GIVEN INSTRUCTION: Write out exactly the lines from the line with "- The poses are" through the line with "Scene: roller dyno", both ends included, and no other line.

DATA:
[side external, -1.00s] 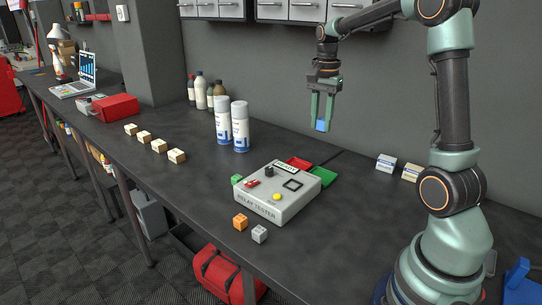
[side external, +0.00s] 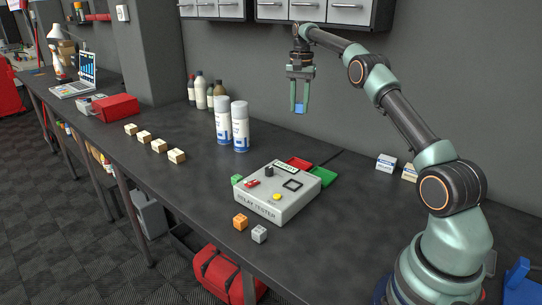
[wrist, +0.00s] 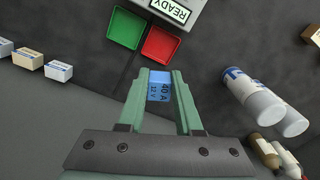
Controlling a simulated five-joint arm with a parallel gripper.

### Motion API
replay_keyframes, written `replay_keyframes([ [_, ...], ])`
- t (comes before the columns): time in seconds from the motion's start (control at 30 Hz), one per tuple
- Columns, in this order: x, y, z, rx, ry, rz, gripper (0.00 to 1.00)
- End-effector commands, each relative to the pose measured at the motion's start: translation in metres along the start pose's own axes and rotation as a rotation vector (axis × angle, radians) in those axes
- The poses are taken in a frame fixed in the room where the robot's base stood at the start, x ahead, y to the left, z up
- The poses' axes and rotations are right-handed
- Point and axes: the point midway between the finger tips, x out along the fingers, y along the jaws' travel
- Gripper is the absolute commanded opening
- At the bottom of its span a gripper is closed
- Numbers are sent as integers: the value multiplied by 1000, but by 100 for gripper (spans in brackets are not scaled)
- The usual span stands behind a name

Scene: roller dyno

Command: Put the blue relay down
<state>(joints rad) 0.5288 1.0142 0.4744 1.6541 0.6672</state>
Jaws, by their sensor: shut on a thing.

RESULT BELOW:
- The poses are taken in a frame fixed in the room where the robot's base stood at the start, x ahead, y to the left, z up
- The poses' axes and rotations are right-handed
- Point and axes: the point midway between the finger tips, x out along the fingers, y along the jaws' travel
- Gripper is the absolute commanded opening
- At the bottom of its span a gripper is closed
- Numbers are sent as integers: the value multiplied by 1000, but by 100 for gripper (spans in brackets are not scaled)
- The usual span stands behind a name

Scene: roller dyno

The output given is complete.